A salesperson has found that the probability of a sale on a single contact is approximately $.03$. If the salesperson contacts $100$ prospects, what is the approximate probability of making at least one sale?
My attempt:
Using the Poisson approximation, $$λ ≈ np = 100(.03) = 3$$ $$P(Y ≥ 1) = 1 – P(Y = 0)$$ $$P(Y ≥ 1) = 1 – \frac{3^0}{0!e^3} = 0.9502$$
I seem to have a conflict with the answer key.
The answer key:
$$λ ≈ np = 100(.03) = 3$$ $$P(Y ≥ 1) = 1 – P(Y = 0)$$ $$P(Y ≥ 1) = 1 – 0.97^{100} = 0.9524$$
The answer key seems to be using the binomial probability distribution. I understand that a Poisson probability distribution may not be necessary here, but the answer also gives the value of $λ$, and the answer key ignores it for the rest of the calculation. Moreover, I found this question in the Poisson probability distribution chapter.

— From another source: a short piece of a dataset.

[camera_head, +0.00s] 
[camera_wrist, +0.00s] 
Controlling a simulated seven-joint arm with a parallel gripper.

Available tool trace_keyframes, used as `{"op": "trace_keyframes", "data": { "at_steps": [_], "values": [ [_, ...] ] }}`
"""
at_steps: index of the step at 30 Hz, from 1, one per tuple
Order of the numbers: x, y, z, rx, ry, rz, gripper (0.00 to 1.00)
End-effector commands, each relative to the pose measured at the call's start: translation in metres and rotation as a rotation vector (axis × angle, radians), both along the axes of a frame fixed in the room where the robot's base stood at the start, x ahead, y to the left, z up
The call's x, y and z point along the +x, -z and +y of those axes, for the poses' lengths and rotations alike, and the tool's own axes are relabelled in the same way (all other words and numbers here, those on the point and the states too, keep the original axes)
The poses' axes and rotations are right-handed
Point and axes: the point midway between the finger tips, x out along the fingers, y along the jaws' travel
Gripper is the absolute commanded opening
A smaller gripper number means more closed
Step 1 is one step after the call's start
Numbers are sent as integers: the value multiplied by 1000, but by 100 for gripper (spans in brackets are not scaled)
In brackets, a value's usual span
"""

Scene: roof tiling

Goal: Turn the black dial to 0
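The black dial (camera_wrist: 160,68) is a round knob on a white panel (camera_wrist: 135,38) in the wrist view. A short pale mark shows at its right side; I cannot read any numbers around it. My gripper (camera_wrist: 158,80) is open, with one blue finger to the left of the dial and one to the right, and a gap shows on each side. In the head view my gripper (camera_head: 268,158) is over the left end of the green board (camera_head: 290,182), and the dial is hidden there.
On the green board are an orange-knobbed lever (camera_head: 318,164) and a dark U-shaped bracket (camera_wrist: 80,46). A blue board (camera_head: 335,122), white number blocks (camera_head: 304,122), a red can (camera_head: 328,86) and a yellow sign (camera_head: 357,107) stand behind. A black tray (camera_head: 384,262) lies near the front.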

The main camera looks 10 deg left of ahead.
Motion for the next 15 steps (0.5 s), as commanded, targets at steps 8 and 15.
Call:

In situations where you have a large $n$ and small $p$, the Poisson distribution can be used to approximate the binomial distribution. The larger $n$ and the smaller $p$, the better the approximation. This due to the Law of Rare Events, also known as the Poisson Limit Theorem.
You have a relatively small $p$ and reasonable $n$ for your problem; as such, one would expect the Poisson distribution to provide an adequate approximation of the Binomial distribution, as evidenced by your results.